::: INPUT RECORDS :::

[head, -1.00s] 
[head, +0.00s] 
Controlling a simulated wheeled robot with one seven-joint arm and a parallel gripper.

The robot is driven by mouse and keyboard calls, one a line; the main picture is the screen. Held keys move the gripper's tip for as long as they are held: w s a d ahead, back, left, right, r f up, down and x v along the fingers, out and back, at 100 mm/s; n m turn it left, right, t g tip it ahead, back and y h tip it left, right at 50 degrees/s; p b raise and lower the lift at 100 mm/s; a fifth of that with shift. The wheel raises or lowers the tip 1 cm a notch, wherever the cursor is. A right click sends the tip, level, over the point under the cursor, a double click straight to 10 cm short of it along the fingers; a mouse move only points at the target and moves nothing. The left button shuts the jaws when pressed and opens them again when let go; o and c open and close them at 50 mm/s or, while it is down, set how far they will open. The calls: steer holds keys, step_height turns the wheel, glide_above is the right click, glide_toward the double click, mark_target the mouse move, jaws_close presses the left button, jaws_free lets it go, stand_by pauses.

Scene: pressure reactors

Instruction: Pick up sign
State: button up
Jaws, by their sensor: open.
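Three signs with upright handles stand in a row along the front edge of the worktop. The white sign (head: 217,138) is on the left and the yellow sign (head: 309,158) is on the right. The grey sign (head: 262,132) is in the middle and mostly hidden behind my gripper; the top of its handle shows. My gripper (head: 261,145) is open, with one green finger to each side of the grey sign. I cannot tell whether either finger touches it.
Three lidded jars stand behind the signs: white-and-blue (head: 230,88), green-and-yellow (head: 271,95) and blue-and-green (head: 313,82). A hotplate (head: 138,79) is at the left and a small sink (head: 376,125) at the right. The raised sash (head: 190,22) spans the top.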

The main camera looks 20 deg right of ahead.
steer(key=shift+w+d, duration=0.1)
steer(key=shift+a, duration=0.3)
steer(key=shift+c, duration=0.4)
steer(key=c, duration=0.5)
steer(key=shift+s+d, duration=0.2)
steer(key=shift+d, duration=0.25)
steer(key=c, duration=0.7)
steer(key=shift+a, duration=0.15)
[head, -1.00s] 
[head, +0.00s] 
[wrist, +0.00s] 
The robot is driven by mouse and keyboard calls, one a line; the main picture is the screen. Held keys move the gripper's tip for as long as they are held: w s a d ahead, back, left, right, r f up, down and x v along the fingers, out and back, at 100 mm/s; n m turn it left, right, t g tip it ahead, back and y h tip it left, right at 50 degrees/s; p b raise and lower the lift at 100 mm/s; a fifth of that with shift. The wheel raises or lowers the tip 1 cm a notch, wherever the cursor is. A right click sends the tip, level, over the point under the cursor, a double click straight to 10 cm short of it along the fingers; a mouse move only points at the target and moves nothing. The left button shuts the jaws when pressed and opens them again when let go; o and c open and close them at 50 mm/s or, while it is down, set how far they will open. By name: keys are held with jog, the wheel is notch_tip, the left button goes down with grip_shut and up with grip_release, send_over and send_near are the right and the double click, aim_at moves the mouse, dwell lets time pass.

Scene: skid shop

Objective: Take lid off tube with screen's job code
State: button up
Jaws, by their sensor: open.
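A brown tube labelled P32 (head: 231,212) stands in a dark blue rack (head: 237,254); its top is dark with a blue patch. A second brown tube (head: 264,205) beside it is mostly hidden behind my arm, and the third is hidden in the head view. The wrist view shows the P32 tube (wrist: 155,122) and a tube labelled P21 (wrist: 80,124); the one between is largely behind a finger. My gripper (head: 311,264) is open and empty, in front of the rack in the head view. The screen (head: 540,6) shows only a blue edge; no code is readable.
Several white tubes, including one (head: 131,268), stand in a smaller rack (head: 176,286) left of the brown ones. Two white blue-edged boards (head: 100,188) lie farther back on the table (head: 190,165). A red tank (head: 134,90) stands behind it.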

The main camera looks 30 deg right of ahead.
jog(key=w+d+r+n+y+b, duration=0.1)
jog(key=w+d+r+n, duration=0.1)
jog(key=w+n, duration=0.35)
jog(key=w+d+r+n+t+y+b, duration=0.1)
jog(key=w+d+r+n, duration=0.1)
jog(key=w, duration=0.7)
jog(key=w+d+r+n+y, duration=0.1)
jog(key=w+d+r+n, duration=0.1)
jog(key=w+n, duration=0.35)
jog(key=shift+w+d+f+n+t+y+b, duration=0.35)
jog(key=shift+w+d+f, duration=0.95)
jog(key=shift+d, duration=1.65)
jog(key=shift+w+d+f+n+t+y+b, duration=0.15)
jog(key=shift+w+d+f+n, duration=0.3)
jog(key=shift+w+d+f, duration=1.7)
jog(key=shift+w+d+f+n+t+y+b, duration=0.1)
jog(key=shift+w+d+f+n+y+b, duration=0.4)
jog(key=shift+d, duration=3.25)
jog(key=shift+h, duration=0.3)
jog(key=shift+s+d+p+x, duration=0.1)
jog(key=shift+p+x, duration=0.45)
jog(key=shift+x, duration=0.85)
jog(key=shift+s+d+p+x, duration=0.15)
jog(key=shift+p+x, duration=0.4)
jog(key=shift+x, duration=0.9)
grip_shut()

:::

Of the lines above, copy each that contains "Scene".

Scene: pressure reactors
Scene: skid shop

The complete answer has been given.